La speranza, a detta di molti analisti e politici, risiede nel fatto che Donald Trump non possa ignorare quanto sostenuto dall’intelligence, non solo americana ma anche europea, nonché i rapporti dell’AIEA. Nessuno, attualmente, è in grado di provare che l’Iran abbia violato l’accordo sul nucleare raggiunto nel 2015. I servizi d’informazione europei che partecipano al controllo e alla documentazione sugli sviluppi del programma nucleare iraniano sono tutti concordi nel sostenere che Teheran stia rispettando quanto previsto dai trattati siglati. Ma potrebbe non bastare. Le pressioni su Trump sono molto forti, sia esterne sia interne. A livello internazionale, Israele preme affinché gli Stati Uniti adottino una politica molto dura nei confronti dell’Iran, e da tempo considerano gli accordi sul nucleare una sorta di tradimento rispetto all’alleanza fra Washington e Tel Aviv. Sul fronte interno, l’astro nascente della politica estera americana, la rappresentante all’Onu, Nikki Haley, è da tempo sul piede di guerra nei confronti dell’Iran e sta facendo di tutto per indurire la politica di Trump nei confronti di Teheran. Il suo viaggio a Vienne per premere sull’AIEA affinché visiti in modo più dettagliato e invasivo le centrali iraniane è stato un segnale importante.
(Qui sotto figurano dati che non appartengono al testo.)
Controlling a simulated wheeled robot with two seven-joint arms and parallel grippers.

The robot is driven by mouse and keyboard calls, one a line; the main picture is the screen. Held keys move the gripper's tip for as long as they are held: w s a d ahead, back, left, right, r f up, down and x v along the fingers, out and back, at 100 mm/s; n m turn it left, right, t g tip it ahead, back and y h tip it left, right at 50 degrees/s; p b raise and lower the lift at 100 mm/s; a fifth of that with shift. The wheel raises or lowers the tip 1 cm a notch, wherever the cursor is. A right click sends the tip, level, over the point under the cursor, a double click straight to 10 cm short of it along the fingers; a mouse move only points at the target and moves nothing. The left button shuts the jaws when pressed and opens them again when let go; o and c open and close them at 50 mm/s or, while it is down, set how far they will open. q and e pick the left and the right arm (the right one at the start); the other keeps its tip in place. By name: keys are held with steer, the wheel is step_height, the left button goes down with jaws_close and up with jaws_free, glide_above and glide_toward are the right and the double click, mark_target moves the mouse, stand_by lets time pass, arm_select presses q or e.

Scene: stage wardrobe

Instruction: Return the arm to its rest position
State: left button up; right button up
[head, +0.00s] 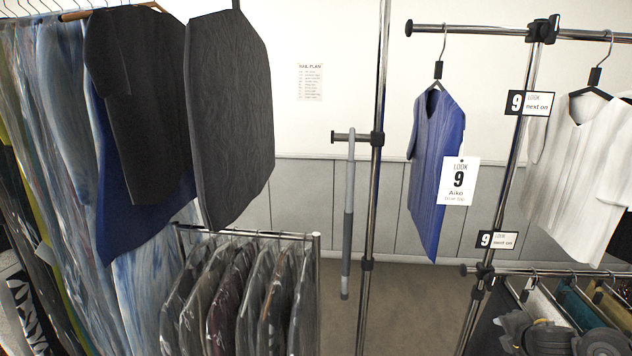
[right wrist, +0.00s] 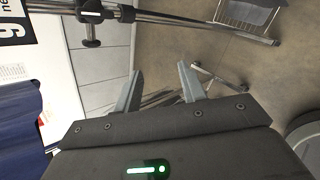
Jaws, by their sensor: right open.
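My right gripper (right wrist: 160,77) shows in the right wrist view with its two fingers apart and nothing between them. It points over open floor and is clear of the garments. In the head view, grey parts of my right arm show at the lower right corner; the fingertips are hard to make out there. A blue top (head: 432,150) hangs on a hanger from the upper rail, with a white "LOOK 9" tag (head: 458,182) on it. Blue cloth (right wrist: 25,135) also shows at the left of the right wrist view. My left gripper is not in view.
A white shirt (head: 580,165) hangs at the right, by "9 next on" signs (head: 530,103). Chrome posts (head: 371,200) and rails stand around my right arm. Covered garments (head: 240,295) fill a low rail; dark clothes (head: 230,120) hang at left. Floor (head: 405,300) shows between the racks.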

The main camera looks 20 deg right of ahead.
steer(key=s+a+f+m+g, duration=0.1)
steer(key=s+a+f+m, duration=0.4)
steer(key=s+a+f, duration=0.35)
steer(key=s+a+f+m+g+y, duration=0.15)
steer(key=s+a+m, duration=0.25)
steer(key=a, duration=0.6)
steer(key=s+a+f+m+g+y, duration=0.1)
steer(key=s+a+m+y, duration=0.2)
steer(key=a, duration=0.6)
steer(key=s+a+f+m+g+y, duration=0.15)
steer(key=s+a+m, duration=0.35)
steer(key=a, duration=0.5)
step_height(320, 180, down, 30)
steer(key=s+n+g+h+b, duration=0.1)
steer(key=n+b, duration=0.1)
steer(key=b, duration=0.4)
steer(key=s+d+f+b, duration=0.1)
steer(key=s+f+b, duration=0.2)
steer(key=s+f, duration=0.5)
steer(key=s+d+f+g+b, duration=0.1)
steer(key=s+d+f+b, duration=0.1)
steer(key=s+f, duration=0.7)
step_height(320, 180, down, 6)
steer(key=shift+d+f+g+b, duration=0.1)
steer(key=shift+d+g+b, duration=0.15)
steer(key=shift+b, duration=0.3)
Il problema per gli Stati Uniti deriverebbe dall’isolamento internazionale. Le pressioni sull’intelligence dimostrano che la Casa Bianca vuole accusare l’Iran di non rispettare gli accordi sul nucleare, ma questo porterebbe a tre conseguenze gravi. La prima è che gli Stati europei che vigilano sul nucleare iraniano potrebbero fare muro contro gli Stati Uniti creando una spaccatura molto forte all’interno del mondo occidentale: con conseguenze pericolose nei rapporti fra Usa ed alleati europei. La seconda, è che gli Stati Uniti troverebbero l’ostilità di Cina e Russia, che da anni collaborano con l’Iran e che non vogliono alcuna destabilizzazione ulteriore in Asia: la Russia per evitare un conflitto che coinvolge un alleato come Teheran; la Cina perché non vuole che gli Stati Uniti s’interessino dell’Asia e necessità di stabilità per espandere il suo mercato. La terza conseguenza, altrettanto rischiosa, sarebbe quella di un’escalation nucleare dell’Iran, che, sentendosi alle corde, potrebbe anche scegliere di rompere con gli accordi e riattivare il programma nucleare.